Recorded robot episodes:
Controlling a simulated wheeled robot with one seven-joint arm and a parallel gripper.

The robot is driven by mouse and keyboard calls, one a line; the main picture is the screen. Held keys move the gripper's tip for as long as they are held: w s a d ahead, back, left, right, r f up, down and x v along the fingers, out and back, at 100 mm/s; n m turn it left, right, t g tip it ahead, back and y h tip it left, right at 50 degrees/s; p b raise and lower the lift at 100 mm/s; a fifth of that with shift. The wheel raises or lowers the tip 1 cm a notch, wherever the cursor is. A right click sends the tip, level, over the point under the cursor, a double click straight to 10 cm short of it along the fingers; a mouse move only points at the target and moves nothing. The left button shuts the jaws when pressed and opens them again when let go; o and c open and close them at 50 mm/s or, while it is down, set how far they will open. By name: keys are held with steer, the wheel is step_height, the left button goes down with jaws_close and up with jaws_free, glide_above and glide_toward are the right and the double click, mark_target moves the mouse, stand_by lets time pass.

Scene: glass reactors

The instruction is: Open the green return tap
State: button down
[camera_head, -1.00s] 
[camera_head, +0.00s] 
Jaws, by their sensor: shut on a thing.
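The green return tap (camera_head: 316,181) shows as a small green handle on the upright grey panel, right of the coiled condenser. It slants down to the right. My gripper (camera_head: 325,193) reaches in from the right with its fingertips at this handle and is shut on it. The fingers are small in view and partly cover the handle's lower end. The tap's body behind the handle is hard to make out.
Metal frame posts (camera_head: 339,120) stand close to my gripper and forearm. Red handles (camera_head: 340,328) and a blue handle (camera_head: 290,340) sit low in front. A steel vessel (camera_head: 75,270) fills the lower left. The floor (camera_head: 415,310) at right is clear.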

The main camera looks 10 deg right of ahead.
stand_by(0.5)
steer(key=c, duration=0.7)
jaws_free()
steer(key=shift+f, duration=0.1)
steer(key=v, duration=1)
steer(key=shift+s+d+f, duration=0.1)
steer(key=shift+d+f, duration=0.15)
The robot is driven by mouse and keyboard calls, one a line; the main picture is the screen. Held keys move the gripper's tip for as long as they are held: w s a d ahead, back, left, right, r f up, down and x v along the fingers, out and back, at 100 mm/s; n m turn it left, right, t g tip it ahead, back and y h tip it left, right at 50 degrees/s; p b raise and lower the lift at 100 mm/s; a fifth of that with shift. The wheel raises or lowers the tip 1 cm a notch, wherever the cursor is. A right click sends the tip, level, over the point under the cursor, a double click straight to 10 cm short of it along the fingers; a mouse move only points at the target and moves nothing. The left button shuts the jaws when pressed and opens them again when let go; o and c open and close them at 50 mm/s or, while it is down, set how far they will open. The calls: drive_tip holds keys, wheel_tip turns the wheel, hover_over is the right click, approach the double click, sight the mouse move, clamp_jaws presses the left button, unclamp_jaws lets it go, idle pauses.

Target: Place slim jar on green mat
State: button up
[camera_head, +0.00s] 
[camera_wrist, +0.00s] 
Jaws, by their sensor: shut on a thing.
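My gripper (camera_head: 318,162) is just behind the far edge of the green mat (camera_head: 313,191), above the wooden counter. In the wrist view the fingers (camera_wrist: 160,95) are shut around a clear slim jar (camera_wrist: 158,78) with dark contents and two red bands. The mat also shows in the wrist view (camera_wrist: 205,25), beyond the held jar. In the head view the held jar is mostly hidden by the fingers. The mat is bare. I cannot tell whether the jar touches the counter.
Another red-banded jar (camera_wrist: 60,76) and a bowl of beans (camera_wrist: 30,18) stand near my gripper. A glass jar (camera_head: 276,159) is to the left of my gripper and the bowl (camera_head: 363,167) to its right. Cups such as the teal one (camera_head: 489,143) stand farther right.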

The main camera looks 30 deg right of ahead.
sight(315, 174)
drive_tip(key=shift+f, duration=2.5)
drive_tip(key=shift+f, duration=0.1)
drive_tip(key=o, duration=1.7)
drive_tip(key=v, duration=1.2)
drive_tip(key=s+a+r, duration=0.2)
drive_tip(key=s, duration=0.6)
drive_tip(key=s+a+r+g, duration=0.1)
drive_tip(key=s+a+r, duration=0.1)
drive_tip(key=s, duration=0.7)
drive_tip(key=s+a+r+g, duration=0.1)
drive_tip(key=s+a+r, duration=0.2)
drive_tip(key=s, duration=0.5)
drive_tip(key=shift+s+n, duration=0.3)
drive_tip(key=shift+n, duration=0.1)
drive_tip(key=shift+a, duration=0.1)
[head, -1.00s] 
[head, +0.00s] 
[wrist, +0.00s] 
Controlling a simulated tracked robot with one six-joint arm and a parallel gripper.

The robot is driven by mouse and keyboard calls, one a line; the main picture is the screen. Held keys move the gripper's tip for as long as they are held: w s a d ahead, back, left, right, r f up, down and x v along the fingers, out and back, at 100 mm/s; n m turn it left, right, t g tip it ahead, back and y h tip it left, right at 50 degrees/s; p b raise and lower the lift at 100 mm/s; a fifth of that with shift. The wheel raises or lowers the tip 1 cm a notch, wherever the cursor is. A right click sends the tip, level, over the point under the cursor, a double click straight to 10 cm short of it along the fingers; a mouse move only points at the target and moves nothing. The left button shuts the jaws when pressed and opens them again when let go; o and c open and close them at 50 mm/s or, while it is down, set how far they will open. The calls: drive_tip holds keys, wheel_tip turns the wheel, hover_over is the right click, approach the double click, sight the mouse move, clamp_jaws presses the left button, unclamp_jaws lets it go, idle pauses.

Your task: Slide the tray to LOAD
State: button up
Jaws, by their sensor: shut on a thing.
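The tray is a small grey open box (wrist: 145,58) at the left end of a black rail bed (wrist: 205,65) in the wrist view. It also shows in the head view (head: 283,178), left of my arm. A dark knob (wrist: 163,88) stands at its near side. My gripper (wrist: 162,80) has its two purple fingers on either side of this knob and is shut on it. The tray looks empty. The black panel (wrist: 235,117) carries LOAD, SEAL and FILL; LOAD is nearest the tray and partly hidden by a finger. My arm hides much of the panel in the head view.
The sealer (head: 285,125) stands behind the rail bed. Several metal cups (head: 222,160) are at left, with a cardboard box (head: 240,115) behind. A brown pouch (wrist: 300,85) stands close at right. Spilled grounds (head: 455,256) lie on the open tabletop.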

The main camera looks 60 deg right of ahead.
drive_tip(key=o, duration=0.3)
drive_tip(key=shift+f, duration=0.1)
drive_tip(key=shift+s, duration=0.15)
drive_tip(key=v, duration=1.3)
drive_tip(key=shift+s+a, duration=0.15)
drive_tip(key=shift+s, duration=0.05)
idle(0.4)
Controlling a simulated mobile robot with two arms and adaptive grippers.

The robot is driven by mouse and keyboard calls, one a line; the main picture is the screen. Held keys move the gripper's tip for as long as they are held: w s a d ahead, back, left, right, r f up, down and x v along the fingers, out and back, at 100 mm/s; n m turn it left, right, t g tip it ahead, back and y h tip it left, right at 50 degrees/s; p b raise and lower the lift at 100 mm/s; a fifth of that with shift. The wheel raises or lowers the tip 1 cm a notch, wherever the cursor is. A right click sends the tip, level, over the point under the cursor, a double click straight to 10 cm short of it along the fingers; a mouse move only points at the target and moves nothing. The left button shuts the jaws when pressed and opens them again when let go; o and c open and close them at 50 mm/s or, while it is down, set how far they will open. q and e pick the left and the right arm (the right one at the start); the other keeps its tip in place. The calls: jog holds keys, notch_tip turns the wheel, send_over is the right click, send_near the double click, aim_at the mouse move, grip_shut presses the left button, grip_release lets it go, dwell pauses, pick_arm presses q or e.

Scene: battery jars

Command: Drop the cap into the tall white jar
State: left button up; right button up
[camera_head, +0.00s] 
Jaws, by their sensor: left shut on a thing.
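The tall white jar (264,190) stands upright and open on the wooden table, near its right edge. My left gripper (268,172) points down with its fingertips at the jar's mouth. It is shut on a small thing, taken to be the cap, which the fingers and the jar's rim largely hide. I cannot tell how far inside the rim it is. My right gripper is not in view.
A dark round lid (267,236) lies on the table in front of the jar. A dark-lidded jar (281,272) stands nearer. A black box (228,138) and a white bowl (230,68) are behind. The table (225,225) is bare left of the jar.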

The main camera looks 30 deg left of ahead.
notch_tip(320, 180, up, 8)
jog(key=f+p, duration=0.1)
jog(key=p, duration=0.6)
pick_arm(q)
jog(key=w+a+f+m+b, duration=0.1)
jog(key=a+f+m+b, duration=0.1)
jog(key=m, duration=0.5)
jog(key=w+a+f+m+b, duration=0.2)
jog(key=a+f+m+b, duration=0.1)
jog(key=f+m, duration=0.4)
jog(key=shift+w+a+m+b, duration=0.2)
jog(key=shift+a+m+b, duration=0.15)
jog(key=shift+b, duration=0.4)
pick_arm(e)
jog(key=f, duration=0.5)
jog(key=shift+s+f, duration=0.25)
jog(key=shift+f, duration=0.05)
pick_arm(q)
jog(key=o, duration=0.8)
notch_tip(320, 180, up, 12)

- _Stated goal_: Where does the word "Scene" appear? Return each line that holds it.

- _Complete response_:
Scene: glass reactors
Scene: battery jars

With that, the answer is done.